Java(TM) SE Runtime Environment (build 1.6.0_23-b05)
Java HotSpot(TM) Server VM (build 19.0-b09, mixed mode)

the memory leak has not occurred and the agent has been running for 10 days. The process uses between 130M-190M of memory (this is within my expectations from the default OPTS) on different servers and rhq.agent.disable-native-system is not disabled.

Comment 18 John Mazzitelli 2010-12-15 04:19:26 UTC
very interesting data Myee - thanks for sharing that. So, it looks like (at least for your case) that the issue is probably due to either:

a) an older version of the JRE 1.6 (_07 vs _20)

*or*

b) running a 32 bit JRE on a 64 bit machine.

Correct?

In addition, it seems everyone is seeing a leak in the native Sigar layer here, not Java heap.  The fact that disabling the native layer works around the issue tells me this.

The original requestor mentioned they had a 32 bit machine and JDK 1.5.0_19-b02. That takes out the 32-bit/64-bit issue from the equation, but leaves the JRE as a possible culprit.

This seems to all be pointing to a JRE bug that has been fixed in a later JRE (1.6.0_20 at least).

So, if anyone sees this problem, the first recommendation would be to upgrade their JRE and see if it fixes the problem.

Comment 19 Myee Riri 2010-12-15 05:36:51 UTC
Yep, I agree.

In my instance it is the Java version. I have been testing rhq-agent running on a 32bit JVM on a 64bit server and the process uses the expected amount of memory and has been running for a day. This further rules out 32bit/64bit.
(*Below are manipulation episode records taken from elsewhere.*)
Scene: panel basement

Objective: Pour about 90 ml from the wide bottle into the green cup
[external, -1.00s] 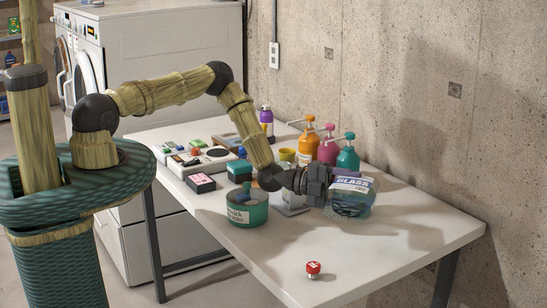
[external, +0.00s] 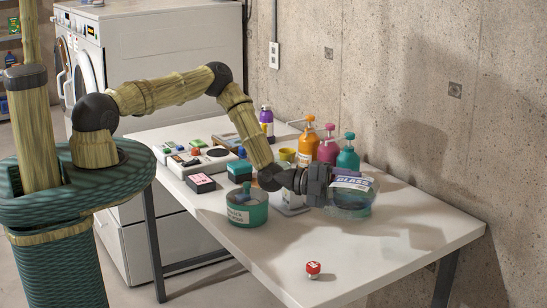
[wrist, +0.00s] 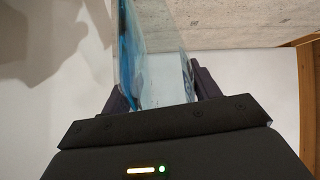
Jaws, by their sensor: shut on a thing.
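The wide bottle (external: 368,197) is clear, with a purple and white label reading "GLASS". My gripper (external: 322,187) is shut on it and holds it above the right part of the table. It also shows in the wrist view (wrist: 160,65) between the fingers, with blue liquid along its left side; it looks tilted. I cannot make out the green cup for certain. A greenish patch shows through or behind the bottle's lower part, but I cannot tell whether it is the cup. Whether liquid is flowing out is too small to tell.
A teal tin (external: 247,210) stands left of my gripper. Orange, pink and teal pump bottles (external: 348,158) stand behind it, near the wall. A small red-topped piece (external: 313,269) lies in front. The table's front right (external: 400,255) is mostly clear.

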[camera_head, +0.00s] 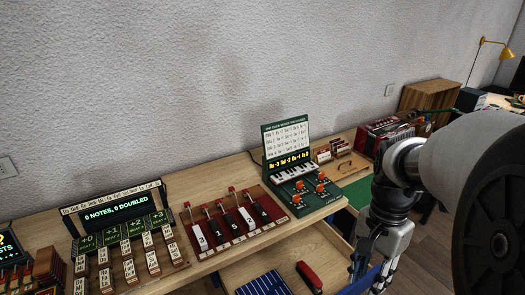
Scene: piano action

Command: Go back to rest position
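My gripper (370,274) hangs down at the lower right of the head view, at the end of my grey and white arm. Its two fingers stand apart, with the blue edge behind them showing in the gap, and I see nothing held. It is in front of the wooden bench (225,180), near the open drawer (245,270). The lowest fingertip is close to the picture's bottom edge.
On the bench are a display reading "0 notes, 0 doubled" (115,213), a red lever board (232,225) and a green keyboard console (288,150). The drawer holds a red-handled tool (310,276) and a blue striped item (264,284). A red accordion-like box (385,130) stands behind my arm.

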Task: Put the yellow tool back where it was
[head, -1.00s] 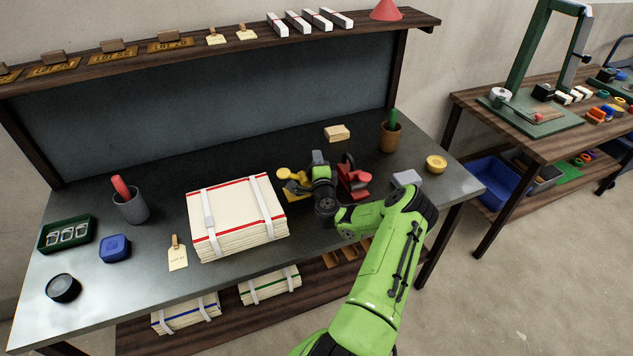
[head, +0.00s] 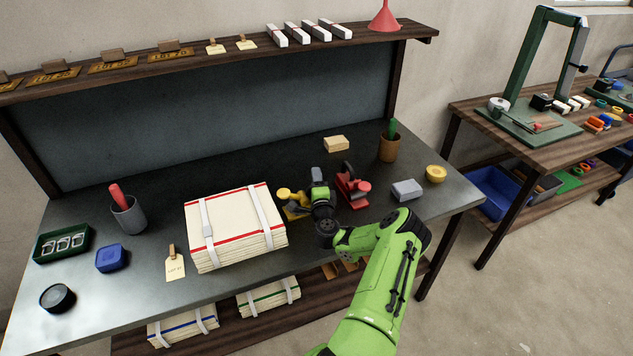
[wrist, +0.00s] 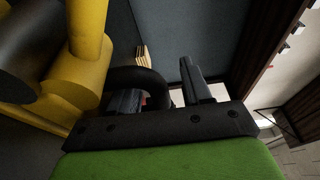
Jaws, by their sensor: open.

Comment 20 Larry O'Leary 2011-07-13 21:25:04 UTC
This issue appears to be very similar to Bug 721152.

In regards to Comment 18, I want to point out that by disabling native support on the agent, the Apache plug-in is no longer using Augeas. Not sure if this was on purpose or a bug but it appears that if native support is disabled, resources fail to start.

Comment 21 Jay Shaughnessy 2014-05-29 18:00:48 UTC
Assuming resolved in various future releases.